## GIVEN TASK
List each line of the data that holds the word "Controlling".

Dataset records
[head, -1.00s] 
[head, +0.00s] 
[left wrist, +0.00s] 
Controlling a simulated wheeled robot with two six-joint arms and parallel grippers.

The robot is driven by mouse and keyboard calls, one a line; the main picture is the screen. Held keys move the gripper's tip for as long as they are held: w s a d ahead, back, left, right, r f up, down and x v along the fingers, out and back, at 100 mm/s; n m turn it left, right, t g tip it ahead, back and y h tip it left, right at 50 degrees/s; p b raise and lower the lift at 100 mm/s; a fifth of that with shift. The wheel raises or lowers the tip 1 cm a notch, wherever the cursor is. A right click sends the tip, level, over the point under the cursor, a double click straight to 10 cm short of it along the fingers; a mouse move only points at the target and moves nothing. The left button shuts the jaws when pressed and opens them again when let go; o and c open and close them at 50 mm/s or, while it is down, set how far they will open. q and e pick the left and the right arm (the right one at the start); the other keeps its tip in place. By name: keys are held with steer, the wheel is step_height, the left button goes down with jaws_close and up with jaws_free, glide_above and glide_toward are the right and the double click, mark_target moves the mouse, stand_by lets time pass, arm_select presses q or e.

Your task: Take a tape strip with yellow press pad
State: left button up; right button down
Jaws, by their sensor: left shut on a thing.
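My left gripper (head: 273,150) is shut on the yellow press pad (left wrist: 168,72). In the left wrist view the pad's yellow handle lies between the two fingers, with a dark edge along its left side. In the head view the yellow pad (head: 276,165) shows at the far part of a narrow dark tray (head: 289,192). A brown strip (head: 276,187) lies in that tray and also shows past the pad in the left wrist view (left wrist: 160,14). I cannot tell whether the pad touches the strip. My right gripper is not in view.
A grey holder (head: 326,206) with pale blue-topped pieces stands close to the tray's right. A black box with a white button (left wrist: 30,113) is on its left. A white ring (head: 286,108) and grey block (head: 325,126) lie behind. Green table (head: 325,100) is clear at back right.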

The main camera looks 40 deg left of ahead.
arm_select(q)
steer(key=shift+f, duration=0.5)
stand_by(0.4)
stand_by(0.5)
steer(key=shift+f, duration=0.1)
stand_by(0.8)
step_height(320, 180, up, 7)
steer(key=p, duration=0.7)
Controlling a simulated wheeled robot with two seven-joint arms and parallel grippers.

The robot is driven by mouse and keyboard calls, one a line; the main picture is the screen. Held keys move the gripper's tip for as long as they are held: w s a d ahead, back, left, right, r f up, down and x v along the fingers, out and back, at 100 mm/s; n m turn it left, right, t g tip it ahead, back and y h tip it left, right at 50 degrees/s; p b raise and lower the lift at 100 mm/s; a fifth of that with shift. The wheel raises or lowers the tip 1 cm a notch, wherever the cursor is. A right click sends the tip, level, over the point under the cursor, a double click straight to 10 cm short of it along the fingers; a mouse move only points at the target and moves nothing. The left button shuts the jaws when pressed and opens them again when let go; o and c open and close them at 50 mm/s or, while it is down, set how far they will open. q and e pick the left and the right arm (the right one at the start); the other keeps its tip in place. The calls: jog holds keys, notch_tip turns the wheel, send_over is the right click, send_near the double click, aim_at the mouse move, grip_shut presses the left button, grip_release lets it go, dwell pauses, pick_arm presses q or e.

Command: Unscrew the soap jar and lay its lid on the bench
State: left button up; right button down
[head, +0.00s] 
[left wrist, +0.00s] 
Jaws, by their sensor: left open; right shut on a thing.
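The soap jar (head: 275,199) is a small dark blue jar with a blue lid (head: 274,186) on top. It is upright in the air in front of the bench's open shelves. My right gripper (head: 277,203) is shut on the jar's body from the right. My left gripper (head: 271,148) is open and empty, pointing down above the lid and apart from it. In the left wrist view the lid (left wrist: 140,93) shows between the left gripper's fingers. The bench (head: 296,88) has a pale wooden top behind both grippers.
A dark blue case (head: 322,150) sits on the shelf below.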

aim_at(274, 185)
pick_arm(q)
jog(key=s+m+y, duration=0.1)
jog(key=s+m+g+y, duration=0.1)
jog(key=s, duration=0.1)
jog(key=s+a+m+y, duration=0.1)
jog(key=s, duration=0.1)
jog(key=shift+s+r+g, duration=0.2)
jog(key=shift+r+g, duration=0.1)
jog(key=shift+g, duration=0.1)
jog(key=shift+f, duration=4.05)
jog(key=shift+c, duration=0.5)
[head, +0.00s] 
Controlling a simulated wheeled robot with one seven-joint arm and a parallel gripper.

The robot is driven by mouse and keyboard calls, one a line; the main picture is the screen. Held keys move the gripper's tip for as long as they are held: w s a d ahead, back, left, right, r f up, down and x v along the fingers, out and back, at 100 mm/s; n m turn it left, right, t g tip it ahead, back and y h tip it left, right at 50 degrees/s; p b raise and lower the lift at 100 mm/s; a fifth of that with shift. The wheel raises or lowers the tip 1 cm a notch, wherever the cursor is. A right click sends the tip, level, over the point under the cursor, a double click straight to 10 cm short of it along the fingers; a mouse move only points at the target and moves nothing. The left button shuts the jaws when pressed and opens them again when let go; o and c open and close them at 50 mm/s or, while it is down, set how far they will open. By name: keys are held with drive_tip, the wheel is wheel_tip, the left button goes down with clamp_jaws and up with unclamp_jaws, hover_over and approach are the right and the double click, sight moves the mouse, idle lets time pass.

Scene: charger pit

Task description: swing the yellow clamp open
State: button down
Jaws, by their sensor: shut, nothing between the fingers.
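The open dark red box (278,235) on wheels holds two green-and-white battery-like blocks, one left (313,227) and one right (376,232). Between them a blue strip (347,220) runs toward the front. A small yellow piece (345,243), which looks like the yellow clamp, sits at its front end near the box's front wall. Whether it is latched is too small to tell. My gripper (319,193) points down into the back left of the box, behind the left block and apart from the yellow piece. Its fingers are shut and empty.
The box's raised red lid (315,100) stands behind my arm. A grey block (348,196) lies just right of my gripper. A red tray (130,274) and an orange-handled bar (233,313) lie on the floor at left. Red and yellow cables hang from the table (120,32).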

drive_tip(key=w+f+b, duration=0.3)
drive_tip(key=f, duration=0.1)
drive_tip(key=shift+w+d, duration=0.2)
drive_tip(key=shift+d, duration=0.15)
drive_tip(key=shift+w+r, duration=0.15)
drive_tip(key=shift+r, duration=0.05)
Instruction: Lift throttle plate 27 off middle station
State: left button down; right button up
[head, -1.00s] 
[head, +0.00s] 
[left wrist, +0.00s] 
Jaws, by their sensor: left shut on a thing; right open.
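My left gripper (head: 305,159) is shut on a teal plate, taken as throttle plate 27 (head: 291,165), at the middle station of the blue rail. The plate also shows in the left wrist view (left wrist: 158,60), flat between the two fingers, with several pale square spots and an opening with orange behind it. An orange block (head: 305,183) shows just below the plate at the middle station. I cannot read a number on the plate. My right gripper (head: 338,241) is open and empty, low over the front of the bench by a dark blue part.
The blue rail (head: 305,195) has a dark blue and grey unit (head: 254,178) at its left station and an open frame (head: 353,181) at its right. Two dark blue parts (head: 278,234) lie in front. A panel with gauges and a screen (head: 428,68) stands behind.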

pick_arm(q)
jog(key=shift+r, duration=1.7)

## OUTPUT OF THE EXERCISE
Controlling a simulated wheeled robot with two six-joint arms and parallel grippers.
Controlling a simulated wheeled robot with two seven-joint arms and parallel grippers.
Controlling a simulated wheeled robot with one seven-joint arm and a parallel gripper.

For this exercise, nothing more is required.